Федотов замечательно умел улавливать самые главные тенденции истории. Но чем замечателен он как мыслитель? Федотов считал, что либо культура вообще ненужная вещь, либо она имеет священное, божественное значение и содержание. Он стал первым крупнейшим русским богословом культуры. Будучи демократом и человеком абсолютной национальной терпимости, он тем не менее подчеркивал, что культура должна приобретать конкретные национальные формы, что в каждой культуре имеются свои индивидуальные черты, и это есть творчество. Каждый художник должен создавать свое, потому что он индивидуум. И Федотов подчеркивал, что культура в целом — тоже своего рода коллективный индивидуум.
Для того чтобы понять, в чем смысл и особенности культурного целого в России, он обращается к прошлому и пишет, может быть, одну из главных книг своей жизни, которая называется «Святые Древней Руси». Обратиться к ней его подтолкнуло преподавание в Парижской духовной академии. В этой книге он показывает, что приняв от Византии аскетический идеал, русское христианство начинает вносить в него элемент каритативный, элемент служения, элемент милосердия — тот, который в Византии был меньше проявлен. Федотов показывает, как это совершалось в Киевской Руси, в эпоху Рублева и Стефания Премудрого, во времена Возрождения; как люди, создававшие монастыри, были одновременно кормильцами, гостинниками и просветителями окружающего мира.
В книге «Святые Древней Руси» показана огромная культурно–экономическая работа монастырей. Но не подумайте, что эта книга — односторонний панегирик. В ней есть раздел о трагедии русской святости. Трагедия заключалась в том, что в определенную эпоху, в XV?XVI вв., церковное руководство, стремясь к активной социальной каритативной (милосердной) деятельности, стремилось одновременно к богатству. Казалось бы, это понятно. Святой Иосиф Волоцкий говорил: монастыри должны иметь земли, должны иметь крестьян, чтобы поднимать страну, чтобы содействовать ее экономическому расцвету, чтобы помогать людям в моменты голода и трудностей. Задание было хорошее, но вы сами легко можете понять, к каким злоупотреблениям это все приводило. И против этой иосифлянской тенденции выступает группа заволжских старцев.

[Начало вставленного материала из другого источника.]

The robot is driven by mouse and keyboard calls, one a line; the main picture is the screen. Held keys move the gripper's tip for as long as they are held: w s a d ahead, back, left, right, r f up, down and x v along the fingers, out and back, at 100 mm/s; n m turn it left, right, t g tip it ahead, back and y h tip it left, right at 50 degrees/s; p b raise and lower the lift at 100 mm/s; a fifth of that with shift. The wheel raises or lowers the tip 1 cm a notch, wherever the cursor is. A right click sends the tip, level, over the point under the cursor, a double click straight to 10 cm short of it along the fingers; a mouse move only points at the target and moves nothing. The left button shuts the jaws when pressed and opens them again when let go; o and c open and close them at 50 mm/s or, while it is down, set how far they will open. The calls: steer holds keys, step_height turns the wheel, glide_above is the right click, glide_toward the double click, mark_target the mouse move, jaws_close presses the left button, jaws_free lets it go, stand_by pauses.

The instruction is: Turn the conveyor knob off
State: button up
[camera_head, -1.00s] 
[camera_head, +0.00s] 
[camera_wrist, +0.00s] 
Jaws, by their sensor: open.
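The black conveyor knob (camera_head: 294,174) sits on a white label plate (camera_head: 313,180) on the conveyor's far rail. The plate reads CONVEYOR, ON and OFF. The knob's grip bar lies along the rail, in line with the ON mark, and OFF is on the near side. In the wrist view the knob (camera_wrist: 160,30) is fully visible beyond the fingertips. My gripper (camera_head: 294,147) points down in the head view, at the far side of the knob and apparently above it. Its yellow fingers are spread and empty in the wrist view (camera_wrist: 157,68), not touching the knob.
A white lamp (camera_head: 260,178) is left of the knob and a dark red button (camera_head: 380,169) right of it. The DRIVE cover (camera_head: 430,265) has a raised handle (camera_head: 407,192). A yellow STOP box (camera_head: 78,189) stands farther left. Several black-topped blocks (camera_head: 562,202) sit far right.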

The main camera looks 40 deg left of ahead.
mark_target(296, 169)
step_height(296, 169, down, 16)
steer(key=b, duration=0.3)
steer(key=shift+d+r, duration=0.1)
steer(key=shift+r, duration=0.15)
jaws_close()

Сам волжанин, Федотов очень любил их. Во главе заволжских старцев, которых называли «нестяжателями», стоял преподобный Нил Сорский, который, во–первых, выступал против казней инакомыслящих (а Иосиф признавал законность казни еретиков), во–вторых, выступал против монастырских землевладений, против богатств, которые имеет Церковь, за евангельскую простоту. Он настолько был противником всего церемониального, лишнего, обременяющего Церковь, что даже оставил такое поразительное завещание: мне не нужно ни пышных похорон, ничего, даже тело мое пусть пойдет зверям, бросьте его в лесу, голодные волки его обглодают — по крайней мере будет польза. Конечно, монахи так не поступили, но он этим хотел подчеркнуть, насколько он ни во что ставит все земное.
Православную Церковь — Византийскую, Болгарскую, Сербскую и Русскую как одну из крупнейших Православных Церквей — нередко упрекали в социальной пассивности. И вот Федотов решил показать, что это неверно.

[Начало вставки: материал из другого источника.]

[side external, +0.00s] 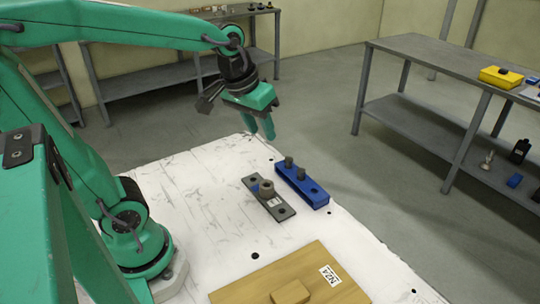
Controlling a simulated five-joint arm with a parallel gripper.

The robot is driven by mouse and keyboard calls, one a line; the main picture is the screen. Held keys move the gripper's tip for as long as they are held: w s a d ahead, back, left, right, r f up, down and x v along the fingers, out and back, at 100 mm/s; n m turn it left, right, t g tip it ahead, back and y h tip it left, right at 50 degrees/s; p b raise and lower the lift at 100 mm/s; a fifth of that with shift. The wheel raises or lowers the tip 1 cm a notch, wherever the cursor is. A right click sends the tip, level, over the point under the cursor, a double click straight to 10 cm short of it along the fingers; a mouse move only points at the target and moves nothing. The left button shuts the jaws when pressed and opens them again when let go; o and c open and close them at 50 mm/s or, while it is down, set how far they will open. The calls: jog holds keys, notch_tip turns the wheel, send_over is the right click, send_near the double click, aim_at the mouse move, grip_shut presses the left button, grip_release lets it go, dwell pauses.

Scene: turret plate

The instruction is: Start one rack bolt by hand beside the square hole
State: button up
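The blue rack (316,199) lies on the white table, with two dark bolts standing in it, one at its far end (289,162) and one near its middle (301,173). A dark hole shows near its front end. To its left lies a flat grey plate (286,213) with a round brown-grey knob-like part (266,188) on it, a small blue patch and a white label. A dark hole shows near the plate's front end; I cannot tell whether it is square. My green gripper (261,130) hangs above the table's far edge, behind both pieces, fingers slightly apart and empty.
A wooden board (240,292) with a small wooden block (290,292) and a lettered label lies at the table's front. The white tabletop (205,215) is clear left of the plate. Benches stand beyond, one with a yellow bin (500,78).

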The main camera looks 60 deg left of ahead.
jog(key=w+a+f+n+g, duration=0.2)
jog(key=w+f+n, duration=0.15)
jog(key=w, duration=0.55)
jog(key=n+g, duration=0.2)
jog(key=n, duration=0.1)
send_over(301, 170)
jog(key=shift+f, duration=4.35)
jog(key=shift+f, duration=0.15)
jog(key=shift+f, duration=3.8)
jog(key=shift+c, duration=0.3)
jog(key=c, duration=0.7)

Он пишет блестящее исследование (очень хорошо написанная книга, ее можно читать как роман) — «Святой Филипп, митрополит Московский». В этой книге Федотов говорит, что если Церковь в лице митрополита Алексия, духовника Дмитрия Донского и друга преподобного Сергия, содействовала укреплению Московского государства и власти московского царя, то как только эта власть отступила от евангельских заветов в лице Ивана Грозного, та же Церковь в лице митрополита Филиппа начала борьбу против тирании. Вся книга пронизана пафосом борьбы, потому что Филипп, митрополит Московский, для Федотова — образец несгибаемого служителя Церкви.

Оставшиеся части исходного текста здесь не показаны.